I loved the first book - Spin, and expected more of the same from the sequel. While this is still a great character novel, it unfortunately simply has much less actually happen throughout the book. Part of this is because it covers a much shorter time span than the first novel did, but with that aside it still lacks any significant events to drive the characters forward.
If you loved the first book, you'll still enjoy this one, but fair warning, it doesn't quite live up to it's predecessor. I'm starting the third one now and hopefully that one improves upon this.
These aren't easily understood, stand-alone books.
The narrator needs some energy drink. If you want to fall asleep to a good book this is it. He has the voice of a bored high school science teacher. It seems he sometimes gets his characters mixed up as well.
If you want to read about the continuing life stories of the characters from "Spin" you are mostly out of luck. This one explores some of the IDEAS presented in the first book and takes the reader into the world beyond the arch - a place both mundane and fantastic. As in "Spin," big weird stuff happens in the sky - an image which I always find compelling. Also as in "Spin," plenty is left unexplained. I have come to love Scott Brick's narrations, and he does a fine job here. I'll say what someone else said in their review as well - it is much better than most science fiction out there.

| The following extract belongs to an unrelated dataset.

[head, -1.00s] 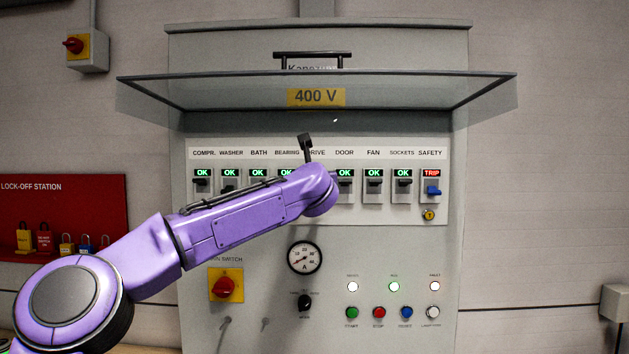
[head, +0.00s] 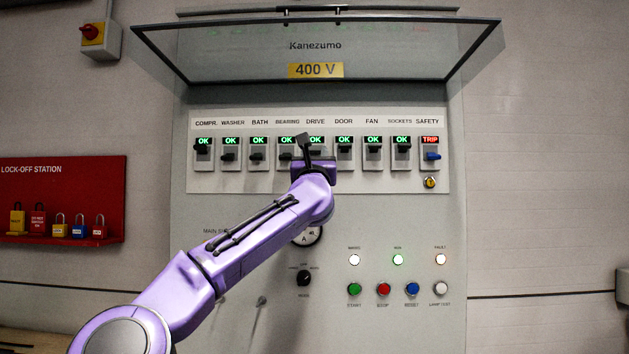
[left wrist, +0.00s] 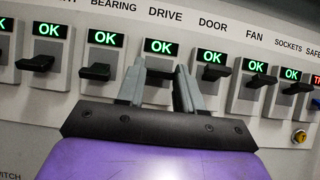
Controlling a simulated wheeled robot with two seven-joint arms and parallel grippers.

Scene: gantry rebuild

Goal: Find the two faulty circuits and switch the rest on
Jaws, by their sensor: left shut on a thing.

From my reading history my perfect book would include; a space ship piloted by Ender Wiggin, that is infested by Zombies, who are being hunted by Drizzt Do'Urden and Lestat, while Joe Ledger and Amy Harper Bellafonte try to keep the ship from distroying Middleguard. The Sequal would be from Bean's perspective, with an epilogue by Malcolm Gladwell.

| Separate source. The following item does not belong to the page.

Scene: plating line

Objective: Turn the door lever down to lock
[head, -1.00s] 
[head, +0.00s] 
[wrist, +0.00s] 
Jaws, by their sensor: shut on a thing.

SPOILER SPOILER(Kinda) If you read Spin and are looking for additional material on Tyler Dupree and his life as a fourth, your out of luck. It seems to me he is treated as an afterthought where he is only discussed for a few paragraphs. Diane is in it more in the later chapters but more as an auxiliary character. Read the summary and expect nothing else because you wont get it. But it is a decent book with more info on the hypotheticals. The ending is a bit of a letdown the climax was less than insightful an more or less just a restating of what was discussed by Jason Lawton. Robert Wilson should have just finished Spin with one word END.
I can understand why many did not enjoy Axis as much as they did Spin. Axis goes much further into the bazaar than Spin did. Though the human story element isn't as strong in this book, for those like me who want to delve deeper into the Hypotheticals, though, I believe you'll enjoy it. It would have been nice, however, if the character links between the two books were stronger.
I don't write many reviews. I would recommend Spin to anyone who likes good, thought provoking Sci Fi. I wouldn't recommend Axis to anybody. Frankly I thought Spin ended well enough to be a stand alone book. I was interested to see how the author would continue the story but it seems more like he didn't.
Weak characters. Weak, uninteresting plot backed by a couple of good ideas which aren't necessarily new from the book Spin. Normally the second book of a trilogy gets lower reviews, but this book has me less than interested and wondering why even bother trying to make this a trilogy at all? It almost seems like it was continued by a different author. Not recommended. I finished it but in the end couldn't care less what was happening.
I'm waiting to see how the series ends. If its ends well than I am okay with working through this one. I know that one of the characters you think is dead is a part of the next book. So we will see! As a stand alone the book was only ok.